What is being asked = Begin with the first line of the listing and quote every line through the one containing "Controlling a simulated"; give only those lines.

Material =
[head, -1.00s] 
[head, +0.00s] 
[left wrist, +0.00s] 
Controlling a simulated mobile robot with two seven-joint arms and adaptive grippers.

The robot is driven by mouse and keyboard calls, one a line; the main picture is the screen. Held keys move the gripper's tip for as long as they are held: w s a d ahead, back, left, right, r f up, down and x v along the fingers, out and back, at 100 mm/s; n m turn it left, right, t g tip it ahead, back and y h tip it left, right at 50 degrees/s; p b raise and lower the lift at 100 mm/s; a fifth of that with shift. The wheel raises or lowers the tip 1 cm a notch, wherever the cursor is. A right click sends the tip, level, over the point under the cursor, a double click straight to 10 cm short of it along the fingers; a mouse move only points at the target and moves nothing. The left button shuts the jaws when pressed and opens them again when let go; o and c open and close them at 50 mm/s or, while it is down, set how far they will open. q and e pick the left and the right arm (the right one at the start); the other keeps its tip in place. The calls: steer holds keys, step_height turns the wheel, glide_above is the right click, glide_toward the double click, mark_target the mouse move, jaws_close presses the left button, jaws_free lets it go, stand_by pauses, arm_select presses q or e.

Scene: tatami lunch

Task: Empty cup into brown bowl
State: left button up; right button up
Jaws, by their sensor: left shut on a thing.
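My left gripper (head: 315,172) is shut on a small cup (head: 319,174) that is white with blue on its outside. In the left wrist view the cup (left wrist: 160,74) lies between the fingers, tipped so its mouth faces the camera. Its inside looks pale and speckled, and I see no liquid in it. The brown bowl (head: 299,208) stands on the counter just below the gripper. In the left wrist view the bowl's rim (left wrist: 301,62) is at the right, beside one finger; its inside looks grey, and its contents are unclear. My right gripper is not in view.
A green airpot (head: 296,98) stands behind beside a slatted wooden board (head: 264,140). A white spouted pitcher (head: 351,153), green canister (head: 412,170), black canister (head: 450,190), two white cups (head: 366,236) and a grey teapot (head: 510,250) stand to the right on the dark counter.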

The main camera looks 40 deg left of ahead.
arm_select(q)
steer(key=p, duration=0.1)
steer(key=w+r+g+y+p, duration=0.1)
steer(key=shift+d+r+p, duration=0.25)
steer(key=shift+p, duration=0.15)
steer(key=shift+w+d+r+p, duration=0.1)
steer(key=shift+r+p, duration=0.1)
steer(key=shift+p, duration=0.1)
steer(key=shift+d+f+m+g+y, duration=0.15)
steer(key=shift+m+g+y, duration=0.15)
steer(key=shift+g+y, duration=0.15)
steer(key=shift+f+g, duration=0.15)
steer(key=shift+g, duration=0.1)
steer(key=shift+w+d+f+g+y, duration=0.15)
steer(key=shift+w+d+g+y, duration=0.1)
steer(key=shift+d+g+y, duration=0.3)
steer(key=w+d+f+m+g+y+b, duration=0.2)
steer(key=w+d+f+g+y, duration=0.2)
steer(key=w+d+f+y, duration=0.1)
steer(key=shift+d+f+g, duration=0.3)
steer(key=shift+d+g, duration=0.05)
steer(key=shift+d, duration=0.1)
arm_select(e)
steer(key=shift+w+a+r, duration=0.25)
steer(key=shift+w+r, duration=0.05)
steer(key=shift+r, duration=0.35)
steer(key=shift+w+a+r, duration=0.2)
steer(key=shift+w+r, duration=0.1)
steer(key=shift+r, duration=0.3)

Expected output =
[head, -1.00s] 
[head, +0.00s] 
[left wrist, +0.00s] 
Controlling a simulated mobile robot with two seven-joint arms and adaptive grippers.

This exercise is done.